## WHAT YOU NEED TO DO
Below is a listing; reproduce each line of it exactly.

----------------------------------------

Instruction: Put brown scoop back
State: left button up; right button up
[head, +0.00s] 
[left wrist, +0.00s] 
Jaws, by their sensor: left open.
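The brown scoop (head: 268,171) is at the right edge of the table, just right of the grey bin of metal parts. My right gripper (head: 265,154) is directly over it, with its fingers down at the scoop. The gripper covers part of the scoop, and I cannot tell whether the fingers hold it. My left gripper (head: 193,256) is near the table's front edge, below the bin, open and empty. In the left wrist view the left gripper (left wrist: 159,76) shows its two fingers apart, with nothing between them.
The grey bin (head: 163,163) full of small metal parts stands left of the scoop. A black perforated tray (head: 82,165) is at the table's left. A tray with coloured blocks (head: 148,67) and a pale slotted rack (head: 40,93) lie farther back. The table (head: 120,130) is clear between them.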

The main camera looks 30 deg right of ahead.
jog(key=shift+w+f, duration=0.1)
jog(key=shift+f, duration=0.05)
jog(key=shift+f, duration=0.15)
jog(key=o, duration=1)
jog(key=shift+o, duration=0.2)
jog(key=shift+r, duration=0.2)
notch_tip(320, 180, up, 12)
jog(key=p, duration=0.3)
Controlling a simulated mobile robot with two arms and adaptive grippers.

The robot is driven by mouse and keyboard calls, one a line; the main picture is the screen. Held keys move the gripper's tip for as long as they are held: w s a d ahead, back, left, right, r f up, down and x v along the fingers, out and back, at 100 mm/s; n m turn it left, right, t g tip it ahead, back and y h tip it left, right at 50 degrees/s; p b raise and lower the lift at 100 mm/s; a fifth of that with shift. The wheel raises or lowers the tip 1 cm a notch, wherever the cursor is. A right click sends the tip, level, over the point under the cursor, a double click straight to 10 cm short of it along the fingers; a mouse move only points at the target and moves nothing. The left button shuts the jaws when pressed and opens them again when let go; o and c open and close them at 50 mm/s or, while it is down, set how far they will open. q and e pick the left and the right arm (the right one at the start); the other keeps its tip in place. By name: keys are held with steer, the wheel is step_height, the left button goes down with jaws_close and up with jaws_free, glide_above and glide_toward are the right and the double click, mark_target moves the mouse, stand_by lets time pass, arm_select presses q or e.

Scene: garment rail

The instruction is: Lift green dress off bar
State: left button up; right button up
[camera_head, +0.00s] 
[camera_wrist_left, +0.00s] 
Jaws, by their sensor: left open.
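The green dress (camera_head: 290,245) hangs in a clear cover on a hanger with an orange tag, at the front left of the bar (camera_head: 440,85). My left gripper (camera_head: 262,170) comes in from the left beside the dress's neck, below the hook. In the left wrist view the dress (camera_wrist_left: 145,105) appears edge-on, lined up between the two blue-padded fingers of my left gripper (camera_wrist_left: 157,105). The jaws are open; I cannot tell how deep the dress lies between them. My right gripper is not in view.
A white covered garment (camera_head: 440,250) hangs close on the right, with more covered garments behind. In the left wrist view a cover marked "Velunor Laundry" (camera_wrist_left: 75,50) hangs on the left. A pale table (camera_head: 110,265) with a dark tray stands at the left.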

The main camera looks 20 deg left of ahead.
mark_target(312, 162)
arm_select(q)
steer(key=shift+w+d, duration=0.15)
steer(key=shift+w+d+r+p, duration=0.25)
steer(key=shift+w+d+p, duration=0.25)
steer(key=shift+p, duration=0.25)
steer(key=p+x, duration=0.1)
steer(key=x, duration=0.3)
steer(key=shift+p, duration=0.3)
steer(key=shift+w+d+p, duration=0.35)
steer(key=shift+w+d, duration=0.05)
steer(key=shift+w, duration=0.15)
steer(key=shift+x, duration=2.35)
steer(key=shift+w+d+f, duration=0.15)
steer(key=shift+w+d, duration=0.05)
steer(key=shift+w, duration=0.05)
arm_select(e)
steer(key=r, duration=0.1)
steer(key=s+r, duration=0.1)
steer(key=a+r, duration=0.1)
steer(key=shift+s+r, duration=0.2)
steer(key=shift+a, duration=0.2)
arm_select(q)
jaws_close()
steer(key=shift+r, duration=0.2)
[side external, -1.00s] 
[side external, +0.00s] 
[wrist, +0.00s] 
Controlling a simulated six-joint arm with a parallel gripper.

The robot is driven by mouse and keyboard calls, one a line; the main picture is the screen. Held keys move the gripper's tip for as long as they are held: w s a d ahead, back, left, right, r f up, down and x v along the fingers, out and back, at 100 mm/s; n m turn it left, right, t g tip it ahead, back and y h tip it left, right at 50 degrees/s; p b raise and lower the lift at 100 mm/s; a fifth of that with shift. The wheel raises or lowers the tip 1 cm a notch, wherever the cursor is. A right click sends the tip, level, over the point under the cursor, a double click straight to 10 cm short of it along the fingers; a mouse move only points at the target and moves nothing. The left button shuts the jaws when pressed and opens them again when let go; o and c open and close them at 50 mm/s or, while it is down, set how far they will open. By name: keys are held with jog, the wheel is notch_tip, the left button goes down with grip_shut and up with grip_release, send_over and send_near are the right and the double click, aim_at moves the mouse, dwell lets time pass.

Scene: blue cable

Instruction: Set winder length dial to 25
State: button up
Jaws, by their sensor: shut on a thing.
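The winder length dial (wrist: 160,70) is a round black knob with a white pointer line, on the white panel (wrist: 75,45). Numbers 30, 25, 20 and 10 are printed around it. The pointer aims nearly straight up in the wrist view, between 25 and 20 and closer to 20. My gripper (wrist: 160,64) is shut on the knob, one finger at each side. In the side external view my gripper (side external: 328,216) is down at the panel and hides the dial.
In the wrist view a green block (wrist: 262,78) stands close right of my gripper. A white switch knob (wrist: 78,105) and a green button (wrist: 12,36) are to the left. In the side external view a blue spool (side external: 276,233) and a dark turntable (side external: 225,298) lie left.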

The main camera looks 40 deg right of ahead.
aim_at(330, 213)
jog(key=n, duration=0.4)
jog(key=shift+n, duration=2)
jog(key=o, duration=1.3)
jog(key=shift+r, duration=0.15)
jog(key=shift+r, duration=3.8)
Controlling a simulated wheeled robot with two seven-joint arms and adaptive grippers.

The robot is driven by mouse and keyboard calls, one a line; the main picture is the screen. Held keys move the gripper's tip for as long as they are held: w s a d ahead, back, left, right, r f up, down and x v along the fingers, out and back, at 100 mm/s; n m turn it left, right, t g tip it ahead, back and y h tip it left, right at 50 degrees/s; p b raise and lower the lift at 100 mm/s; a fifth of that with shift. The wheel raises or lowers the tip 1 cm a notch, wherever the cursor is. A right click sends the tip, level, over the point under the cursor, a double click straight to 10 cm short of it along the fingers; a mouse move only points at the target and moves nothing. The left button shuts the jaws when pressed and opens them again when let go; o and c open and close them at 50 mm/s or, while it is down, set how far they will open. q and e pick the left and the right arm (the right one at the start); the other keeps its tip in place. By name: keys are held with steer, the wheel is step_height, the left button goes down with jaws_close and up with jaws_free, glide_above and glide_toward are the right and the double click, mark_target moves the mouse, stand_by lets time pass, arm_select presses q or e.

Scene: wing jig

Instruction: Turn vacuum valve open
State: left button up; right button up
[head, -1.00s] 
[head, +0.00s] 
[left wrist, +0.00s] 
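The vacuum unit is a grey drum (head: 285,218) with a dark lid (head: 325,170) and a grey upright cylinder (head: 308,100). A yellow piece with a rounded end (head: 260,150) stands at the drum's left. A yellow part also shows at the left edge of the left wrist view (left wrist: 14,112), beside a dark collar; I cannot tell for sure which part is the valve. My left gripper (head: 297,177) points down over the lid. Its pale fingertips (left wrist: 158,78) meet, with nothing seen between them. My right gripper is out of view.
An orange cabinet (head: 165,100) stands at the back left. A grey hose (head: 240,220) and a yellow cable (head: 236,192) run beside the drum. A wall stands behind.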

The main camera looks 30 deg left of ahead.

----------------------------------------

## EXERCISE ANSWER
Instruction: Put brown scoop back
State: left button up; right button up
[head, +0.00s] 
[left wrist, +0.00s] 
Jaws, by their sensor: left open.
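The brown scoop (head: 268,171) is at the right edge of the table, just right of the grey bin of metal parts. My right gripper (head: 265,154) is directly over it, with its fingers down at the scoop. The gripper covers part of the scoop, and I cannot tell whether the fingers hold it. My left gripper (head: 193,256) is near the table's front edge, below the bin, open and empty. In the left wrist view the left gripper (left wrist: 159,76) shows its two fingers apart, with nothing between them.
The grey bin (head: 163,163) full of small metal parts stands left of the scoop. A black perforated tray (head: 82,165) is at the table's left. A tray with coloured blocks (head: 148,67) and a pale slotted rack (head: 40,93) lie farther back. The table (head: 120,130) is clear between them.

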The main camera looks 30 deg right of ahead.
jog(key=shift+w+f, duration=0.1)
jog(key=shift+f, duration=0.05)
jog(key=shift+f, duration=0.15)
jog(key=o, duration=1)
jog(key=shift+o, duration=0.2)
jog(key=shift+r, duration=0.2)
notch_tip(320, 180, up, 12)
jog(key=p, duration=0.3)
Controlling a simulated mobile robot with two arms and adaptive grippers.

The robot is driven by mouse and keyboard calls, one a line; the main picture is the screen. Held keys move the gripper's tip for as long as they are held: w s a d ahead, back, left, right, r f up, down and x v along the fingers, out and back, at 100 mm/s; n m turn it left, right, t g tip it ahead, back and y h tip it left, right at 50 degrees/s; p b raise and lower the lift at 100 mm/s; a fifth of that with shift. The wheel raises or lowers the tip 1 cm a notch, wherever the cursor is. A right click sends the tip, level, over the point under the cursor, a double click straight to 10 cm short of it along the fingers; a mouse move only points at the target and moves nothing. The left button shuts the jaws when pressed and opens them again when let go; o and c open and close them at 50 mm/s or, while it is down, set how far they will open. q and e pick the left and the right arm (the right one at the start); the other keeps its tip in place. By name: keys are held with steer, the wheel is step_height, the left button goes down with jaws_close and up with jaws_free, glide_above and glide_toward are the right and the double click, mark_target moves the mouse, stand_by lets time pass, arm_select presses q or e.

Scene: garment rail

The instruction is: Lift green dress off bar
State: left button up; right button up
[camera_head, +0.00s] 
[camera_wrist_left, +0.00s] 
Jaws, by their sensor: left open.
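The green dress (camera_head: 290,245) hangs in a clear cover on a hanger with an orange tag, at the front left of the bar (camera_head: 440,85). My left gripper (camera_head: 262,170) comes in from the left beside the dress's neck, below the hook. In the left wrist view the dress (camera_wrist_left: 145,105) appears edge-on, lined up between the two blue-padded fingers of my left gripper (camera_wrist_left: 157,105). The jaws are open; I cannot tell how deep the dress lies between them. My right gripper is not in view.
A white covered garment (camera_head: 440,250) hangs close on the right, with more covered garments behind. In the left wrist view a cover marked "Velunor Laundry" (camera_wrist_left: 75,50) hangs on the left. A pale table (camera_head: 110,265) with a dark tray stands at the left.

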The main camera looks 20 deg left of ahead.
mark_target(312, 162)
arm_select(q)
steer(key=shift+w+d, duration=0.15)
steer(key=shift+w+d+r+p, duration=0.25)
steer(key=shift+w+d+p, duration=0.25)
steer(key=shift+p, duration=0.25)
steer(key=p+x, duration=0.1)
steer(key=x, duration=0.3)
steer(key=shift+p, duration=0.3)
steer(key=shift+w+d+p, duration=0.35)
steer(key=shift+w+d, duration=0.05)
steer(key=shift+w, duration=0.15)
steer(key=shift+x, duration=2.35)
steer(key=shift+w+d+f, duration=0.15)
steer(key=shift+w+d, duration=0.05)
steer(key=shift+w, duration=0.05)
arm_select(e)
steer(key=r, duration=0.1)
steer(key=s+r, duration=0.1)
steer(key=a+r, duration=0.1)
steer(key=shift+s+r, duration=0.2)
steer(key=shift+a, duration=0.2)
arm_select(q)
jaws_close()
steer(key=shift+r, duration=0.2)
[side external, -1.00s] 
[side external, +0.00s] 
[wrist, +0.00s] 
Controlling a simulated six-joint arm with a parallel gripper.

The robot is driven by mouse and keyboard calls, one a line; the main picture is the screen. Held keys move the gripper's tip for as long as they are held: w s a d ahead, back, left, right, r f up, down and x v along the fingers, out and back, at 100 mm/s; n m turn it left, right, t g tip it ahead, back and y h tip it left, right at 50 degrees/s; p b raise and lower the lift at 100 mm/s; a fifth of that with shift. The wheel raises or lowers the tip 1 cm a notch, wherever the cursor is. A right click sends the tip, level, over the point under the cursor, a double click straight to 10 cm short of it along the fingers; a mouse move only points at the target and moves nothing. The left button shuts the jaws when pressed and opens them again when let go; o and c open and close them at 50 mm/s or, while it is down, set how far they will open. By name: keys are held with jog, the wheel is notch_tip, the left button goes down with grip_shut and up with grip_release, send_over and send_near are the right and the double click, aim_at moves the mouse, dwell lets time pass.

Scene: blue cable

Instruction: Set winder length dial to 25
State: button up
Jaws, by their sensor: shut on a thing.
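The winder length dial (wrist: 160,70) is a round black knob with a white pointer line, on the white panel (wrist: 75,45). Numbers 30, 25, 20 and 10 are printed around it. The pointer aims nearly straight up in the wrist view, between 25 and 20 and closer to 20. My gripper (wrist: 160,64) is shut on the knob, one finger at each side. In the side external view my gripper (side external: 328,216) is down at the panel and hides the dial.
In the wrist view a green block (wrist: 262,78) stands close right of my gripper. A white switch knob (wrist: 78,105) and a green button (wrist: 12,36) are to the left. In the side external view a blue spool (side external: 276,233) and a dark turntable (side external: 225,298) lie left.

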The main camera looks 40 deg right of ahead.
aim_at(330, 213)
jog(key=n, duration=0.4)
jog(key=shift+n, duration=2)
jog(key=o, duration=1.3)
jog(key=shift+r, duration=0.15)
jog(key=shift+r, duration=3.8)
Controlling a simulated wheeled robot with two seven-joint arms and adaptive grippers.

The robot is driven by mouse and keyboard calls, one a line; the main picture is the screen. Held keys move the gripper's tip for as long as they are held: w s a d ahead, back, left, right, r f up, down and x v along the fingers, out and back, at 100 mm/s; n m turn it left, right, t g tip it ahead, back and y h tip it left, right at 50 degrees/s; p b raise and lower the lift at 100 mm/s; a fifth of that with shift. The wheel raises or lowers the tip 1 cm a notch, wherever the cursor is. A right click sends the tip, level, over the point under the cursor, a double click straight to 10 cm short of it along the fingers; a mouse move only points at the target and moves nothing. The left button shuts the jaws when pressed and opens them again when let go; o and c open and close them at 50 mm/s or, while it is down, set how far they will open. q and e pick the left and the right arm (the right one at the start); the other keeps its tip in place. By name: keys are held with steer, the wheel is step_height, the left button goes down with jaws_close and up with jaws_free, glide_above and glide_toward are the right and the double click, mark_target moves the mouse, stand_by lets time pass, arm_select presses q or e.

Scene: wing jig

Instruction: Turn vacuum valve open
State: left button up; right button up
[head, -1.00s] 
[head, +0.00s] 
[left wrist, +0.00s] 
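The vacuum unit is a grey drum (head: 285,218) with a dark lid (head: 325,170) and a grey upright cylinder (head: 308,100). A yellow piece with a rounded end (head: 260,150) stands at the drum's left. A yellow part also shows at the left edge of the left wrist view (left wrist: 14,112), beside a dark collar; I cannot tell for sure which part is the valve. My left gripper (head: 297,177) points down over the lid. Its pale fingertips (left wrist: 158,78) meet, with nothing seen between them. My right gripper is out of view.
An orange cabinet (head: 165,100) stands at the back left. A grey hose (head: 240,220) and a yellow cable (head: 236,192) run beside the drum. A wall stands behind.

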The main camera looks 30 deg left of ahead.

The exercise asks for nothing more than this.